R1(config)# ip access-list extended 101
R1(config-ext-nacl)# deny tcp 10.1.1.0 0.0.0.255 any eq 21
R1(config-ext-nacl)# permit ip any any

R1(config)# interface Ethernet0/1
R1(config-if)# ip access-group 101 out
R1(config-if)# end

Note the following things:

• We create a new ACL number 101.
• To match VLAN 10's subnet, we use the 0.0.0.255 wildcard mask.
• We match FTP by TCP destination port 21.
• We include the permit ip any any line at the bottom so that all other traffic (apart from FTP) can pass through.

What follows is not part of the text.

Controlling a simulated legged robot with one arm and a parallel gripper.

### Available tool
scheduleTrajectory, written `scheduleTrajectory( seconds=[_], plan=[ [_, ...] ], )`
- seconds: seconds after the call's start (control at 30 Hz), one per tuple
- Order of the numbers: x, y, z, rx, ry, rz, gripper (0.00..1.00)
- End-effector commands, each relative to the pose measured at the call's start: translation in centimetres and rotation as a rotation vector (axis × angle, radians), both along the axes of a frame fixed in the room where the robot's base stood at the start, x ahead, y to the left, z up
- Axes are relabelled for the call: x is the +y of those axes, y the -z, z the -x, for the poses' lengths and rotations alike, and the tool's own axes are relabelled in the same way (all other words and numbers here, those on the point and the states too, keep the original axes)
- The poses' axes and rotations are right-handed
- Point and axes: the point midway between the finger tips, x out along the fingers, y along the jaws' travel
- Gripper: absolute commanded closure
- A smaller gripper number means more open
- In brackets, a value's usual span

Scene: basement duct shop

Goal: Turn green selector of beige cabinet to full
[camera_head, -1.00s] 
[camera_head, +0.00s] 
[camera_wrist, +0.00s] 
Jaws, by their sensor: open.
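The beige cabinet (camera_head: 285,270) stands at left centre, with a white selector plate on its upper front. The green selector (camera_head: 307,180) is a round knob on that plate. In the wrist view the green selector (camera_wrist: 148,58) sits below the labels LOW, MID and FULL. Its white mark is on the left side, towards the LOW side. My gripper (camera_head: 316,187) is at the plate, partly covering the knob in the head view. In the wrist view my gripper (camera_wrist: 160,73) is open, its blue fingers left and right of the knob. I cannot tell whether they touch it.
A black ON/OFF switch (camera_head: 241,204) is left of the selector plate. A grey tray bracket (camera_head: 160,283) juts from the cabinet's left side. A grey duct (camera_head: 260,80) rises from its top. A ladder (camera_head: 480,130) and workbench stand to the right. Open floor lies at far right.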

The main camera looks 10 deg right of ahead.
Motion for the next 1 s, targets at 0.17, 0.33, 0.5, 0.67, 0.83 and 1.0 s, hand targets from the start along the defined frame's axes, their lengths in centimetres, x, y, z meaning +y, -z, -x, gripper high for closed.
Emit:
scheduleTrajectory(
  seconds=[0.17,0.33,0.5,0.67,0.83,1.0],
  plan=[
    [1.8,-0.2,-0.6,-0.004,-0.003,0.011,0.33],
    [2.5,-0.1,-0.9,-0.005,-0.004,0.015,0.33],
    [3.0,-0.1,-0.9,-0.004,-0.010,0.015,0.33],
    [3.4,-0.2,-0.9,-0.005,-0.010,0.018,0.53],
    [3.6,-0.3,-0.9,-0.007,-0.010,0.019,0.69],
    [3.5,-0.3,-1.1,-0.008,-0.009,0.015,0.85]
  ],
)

Otherwise, it will hit the implicit deny at the end.
• We apply the ACL to R1's Eth0/1 interface in our direction.

The following diagram illustrates the access control list that we have configured and summarizes its effect.

We can use Telnet on port 21 to test whether the ACL is functioning properly. The telnet must be unsuccessful as follows:

PC1# telnet 192.168.1.100 ftp
Trying 192.168.1.100, 21 ...
% Destination unreachable; gateway or host down

With that, all lab objectives are completed. Let's summarize the key points that you must practice and remember.

Key takeaways

• ACLs follow a top-down evaluation process. The first match wins, and no further lines are checked.
• Every ACL has an implicit deny ip any any at the end, even if it is not visible.
• Always add a permit ip any any (or other needed permits) after your denies to avoid blocking all traffic.
• It is best to place extended ACLs close to the source of the traffic you want to control.
• You can apply only one ACL per interface per direction (one inbound and one outbound). Applying a new ACL in the same direction replaces the previous one.
• Use wildcard masks to group IP addresses efficiently. Example: 0.0.0.3 matches four addresses, 10.1.1.0–10.1.1.3.
• The order of entries inside an ACL matters. Place specific permits before broad denies to avoid blocking valid traffic.
• Use the range keyword to combine multiple port numbers in a single ACE, such as deny tcp any any range 22 23 to block both SSH and Telnet.
• In real networks, test ACLs carefully before applying them in production—misplaced or incomplete rules can block critical traffic.